Теперь, благодаря дешевым фотографическим снимкам и многочисленным изданиям, школьным и ученым, в очерках и в красках, художественные произведения Геркулана и Помпеи сделались доступны повсюду для всякого образованного человека; потому нахожу вовсе не нужным вдаваться в подробности о стенной живописи этих городов. Впрочем, и тогда человеку бедному представлялась в Неаполе возможность добывать для себя на мелкие деньги кое-какие отдельные снимки в литографиях, иногда даже и раскрашенные. Этот дешевый товар я находил себе в одном антикварном магазине, бывшем как раз около Бурбонского музея на улице Толедо.

Магазин содержал в себе преимущественно античные оригиналы из бронзы и мрамора, а может быть, и подделки, на которые итальянцы уже в ту пору были ловкие мастера. В первый раз я вошел в него с тем, чтобы добавить свои сведения по античной скульптуре, и случайно увидел интересовавшие меня снимки. Торговлю вела молодая женщина лет тридцати, жена хозяина, человека старого и одержимого подагрою. Часто заходя в магазин по пути из музея домой, я познакомился с ними обоими; они занимали квартиру при самом магазине. Больной старик, лежа на диване, был всегда рад моему посещению и передавал мне разные подробности о своем антикварном товаре. Еще интереснее и полезнее был для меня один господин, которого я почти каждый раз встречал в магазине, высокий и дюжий, лет сорока, в шинели с длинным воротником и в шляпе с широкими полями. Он был в магазине как у себя дома и услужливо показывал иностранным покупателям античные вещи и объяснял их высокое достоинство. По дружеским его отношениям к молодой хозяйке магазина я сначала думал, что он ей родственник, но вскоре узнал, что это был германский профессор Цан, который изготовлял тогда свое издание стенной живописи Геркулана и Помпеи. Он уже давно проживал в Неаполе, и в последнее время, когда я с ним познакомился, ему по каким-то подозрениям строжайше был запрещен вход в Помпею и Геркулан. С обширными сведениями археолога он соединял опытную наглядку и тонкий вкус художника: частые беседы с ним были для меня поучительны и назидательны.

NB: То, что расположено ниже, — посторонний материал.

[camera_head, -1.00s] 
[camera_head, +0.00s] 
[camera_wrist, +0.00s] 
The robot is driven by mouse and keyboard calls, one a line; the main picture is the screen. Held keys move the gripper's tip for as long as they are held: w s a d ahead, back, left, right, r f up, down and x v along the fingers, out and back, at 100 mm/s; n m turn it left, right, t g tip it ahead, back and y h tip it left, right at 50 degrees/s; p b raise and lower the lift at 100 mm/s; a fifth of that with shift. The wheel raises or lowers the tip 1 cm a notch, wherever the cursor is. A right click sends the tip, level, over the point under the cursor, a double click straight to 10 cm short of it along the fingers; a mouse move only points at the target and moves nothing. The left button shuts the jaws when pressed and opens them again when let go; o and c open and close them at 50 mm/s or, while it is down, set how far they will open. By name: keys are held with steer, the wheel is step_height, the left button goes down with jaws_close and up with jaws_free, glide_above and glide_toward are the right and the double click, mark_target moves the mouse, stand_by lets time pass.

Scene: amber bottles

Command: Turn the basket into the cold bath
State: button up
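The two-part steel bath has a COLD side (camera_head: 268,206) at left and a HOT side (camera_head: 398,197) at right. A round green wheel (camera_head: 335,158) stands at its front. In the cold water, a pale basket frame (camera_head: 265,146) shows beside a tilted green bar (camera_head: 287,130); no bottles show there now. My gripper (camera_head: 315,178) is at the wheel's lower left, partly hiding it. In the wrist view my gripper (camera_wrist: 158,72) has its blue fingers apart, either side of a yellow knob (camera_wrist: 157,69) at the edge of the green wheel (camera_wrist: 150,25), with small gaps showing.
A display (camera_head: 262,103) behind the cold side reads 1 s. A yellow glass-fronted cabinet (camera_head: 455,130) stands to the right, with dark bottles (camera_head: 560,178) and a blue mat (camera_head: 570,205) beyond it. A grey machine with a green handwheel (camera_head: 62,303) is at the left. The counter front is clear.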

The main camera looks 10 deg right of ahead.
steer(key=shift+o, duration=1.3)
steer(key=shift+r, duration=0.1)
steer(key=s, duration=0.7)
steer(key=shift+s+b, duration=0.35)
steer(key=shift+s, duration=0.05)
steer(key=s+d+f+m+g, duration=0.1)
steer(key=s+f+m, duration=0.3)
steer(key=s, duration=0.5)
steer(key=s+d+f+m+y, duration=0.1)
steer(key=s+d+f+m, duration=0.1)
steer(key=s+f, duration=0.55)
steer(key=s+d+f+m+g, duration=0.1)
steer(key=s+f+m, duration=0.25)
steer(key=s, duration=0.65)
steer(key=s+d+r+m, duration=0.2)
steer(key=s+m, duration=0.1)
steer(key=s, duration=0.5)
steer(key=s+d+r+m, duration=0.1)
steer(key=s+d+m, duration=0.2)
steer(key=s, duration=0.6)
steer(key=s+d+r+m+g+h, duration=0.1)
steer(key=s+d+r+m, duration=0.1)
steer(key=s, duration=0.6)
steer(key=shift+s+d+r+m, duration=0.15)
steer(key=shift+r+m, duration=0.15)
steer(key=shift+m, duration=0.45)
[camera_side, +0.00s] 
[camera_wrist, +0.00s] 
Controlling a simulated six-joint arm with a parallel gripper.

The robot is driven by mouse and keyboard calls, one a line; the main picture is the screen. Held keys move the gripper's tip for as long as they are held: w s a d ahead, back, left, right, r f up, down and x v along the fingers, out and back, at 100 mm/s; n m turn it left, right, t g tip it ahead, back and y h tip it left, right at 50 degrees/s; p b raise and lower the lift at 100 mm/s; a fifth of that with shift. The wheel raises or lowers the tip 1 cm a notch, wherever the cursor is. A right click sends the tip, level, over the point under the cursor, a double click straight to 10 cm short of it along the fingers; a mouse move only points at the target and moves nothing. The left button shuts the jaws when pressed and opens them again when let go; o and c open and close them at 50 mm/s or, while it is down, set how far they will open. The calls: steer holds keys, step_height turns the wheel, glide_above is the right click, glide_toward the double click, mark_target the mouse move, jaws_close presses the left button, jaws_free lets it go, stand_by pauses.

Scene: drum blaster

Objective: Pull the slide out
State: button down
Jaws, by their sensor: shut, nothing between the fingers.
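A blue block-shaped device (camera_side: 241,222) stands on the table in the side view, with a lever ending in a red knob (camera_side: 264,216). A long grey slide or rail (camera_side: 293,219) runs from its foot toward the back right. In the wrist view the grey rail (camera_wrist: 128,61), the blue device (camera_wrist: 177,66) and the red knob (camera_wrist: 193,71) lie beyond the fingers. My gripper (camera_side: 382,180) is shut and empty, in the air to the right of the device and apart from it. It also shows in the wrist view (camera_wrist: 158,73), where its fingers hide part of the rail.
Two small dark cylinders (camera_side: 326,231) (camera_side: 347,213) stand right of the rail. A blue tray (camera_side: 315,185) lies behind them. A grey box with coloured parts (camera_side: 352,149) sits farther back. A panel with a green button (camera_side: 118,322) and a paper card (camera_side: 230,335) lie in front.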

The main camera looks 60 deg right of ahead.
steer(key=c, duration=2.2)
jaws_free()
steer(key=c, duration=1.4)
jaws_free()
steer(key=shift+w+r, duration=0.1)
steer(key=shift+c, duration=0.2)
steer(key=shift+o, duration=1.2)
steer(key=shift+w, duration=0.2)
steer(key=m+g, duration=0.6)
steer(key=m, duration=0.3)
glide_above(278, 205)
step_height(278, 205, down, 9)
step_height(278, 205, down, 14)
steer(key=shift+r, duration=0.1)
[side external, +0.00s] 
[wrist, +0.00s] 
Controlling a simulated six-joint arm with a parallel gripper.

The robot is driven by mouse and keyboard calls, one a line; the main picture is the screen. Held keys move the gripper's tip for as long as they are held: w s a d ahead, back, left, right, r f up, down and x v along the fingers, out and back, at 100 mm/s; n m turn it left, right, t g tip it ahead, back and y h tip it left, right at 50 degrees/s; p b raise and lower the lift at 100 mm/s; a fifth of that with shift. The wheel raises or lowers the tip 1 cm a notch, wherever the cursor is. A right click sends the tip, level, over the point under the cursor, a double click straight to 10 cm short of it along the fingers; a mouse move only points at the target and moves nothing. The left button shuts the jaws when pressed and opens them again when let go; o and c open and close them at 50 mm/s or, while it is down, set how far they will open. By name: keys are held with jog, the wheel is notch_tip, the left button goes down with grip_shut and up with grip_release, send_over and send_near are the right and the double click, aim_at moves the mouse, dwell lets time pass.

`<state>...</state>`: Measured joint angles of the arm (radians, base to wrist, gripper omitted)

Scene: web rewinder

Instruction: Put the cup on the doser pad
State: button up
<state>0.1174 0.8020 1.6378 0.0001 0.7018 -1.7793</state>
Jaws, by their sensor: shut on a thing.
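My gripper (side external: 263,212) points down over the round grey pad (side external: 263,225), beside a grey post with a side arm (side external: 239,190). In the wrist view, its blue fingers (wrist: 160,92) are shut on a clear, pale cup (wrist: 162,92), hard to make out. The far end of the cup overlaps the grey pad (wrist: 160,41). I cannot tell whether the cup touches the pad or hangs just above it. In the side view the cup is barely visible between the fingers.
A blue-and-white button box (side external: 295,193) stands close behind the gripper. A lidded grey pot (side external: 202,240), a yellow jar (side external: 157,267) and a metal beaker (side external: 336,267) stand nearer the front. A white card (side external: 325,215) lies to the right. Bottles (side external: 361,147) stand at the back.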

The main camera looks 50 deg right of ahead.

Мои свободные часы между завтраком и обедом ежедневно проводил я в музее, за исключением праздников, а по вечерам вел записки о том, чему и как научился я в тот день: мне казалось, будто я составляю лекции, которые прослушивал в аудиториях Московского университета. Для этой вечерней работы я пользовался, по указанию графа Сергия Григорьевича, одним многотомным изданием, которое он приобрел по приезде в Неаполь и все сполна передал в мое распоряжение. Это было подробное описание музея с учеными исследованиями и с иллюстрациями, под названием: Museo Borbonico. Итальянские ученые того времени и особенно в Неаполе далеко отстали в разработке классических древностей от немцев, представителем которых был для меня Отфрид Миллер, и его руководство по этому предмету, как я уже говорил вам, было для меня настольною книгою; но его голословные ссылки на первоначальные источники и на разные специальные монографии были мне не под силу. Напротив того, элементарный способ, объяснения и подробного изложения в описаниях художественных памятников Бурбонского музея, низводивший ученое исследование до популярной статьи литературного журнала, вполне соответствовал разумению и потребностям такого, как я, малосведущего любителя археологии, который до сих пор пробавлялся только Винкельманом да учебником Отфрида Миллера. В описаниях геркуланской и помпейской стенной живописи, помещенных в издании Бурбонского музея, все было для меня доступно, понятно и ясно; в них я находил для себя все, что было нужно, не затрудняя себя никакими справками в других книгах по ученой литературе классических древностей. Если сюжет картины мифологический, мне предлагался подробный рассказ самого мифа; если заимствован у Гомера, Гезиода, Еврипида, Виргилия или Овидия, то вместо указания цифрою на главу или стих – приводились сполна самые тексты этих авторов. Такие же подробные выдержки я находил в этом неаполитанском издании, где оказывалось нужным, из Павзания, Плиния, Светония и других классических писателей, служащих источниками для изучения греческих и римских древностей.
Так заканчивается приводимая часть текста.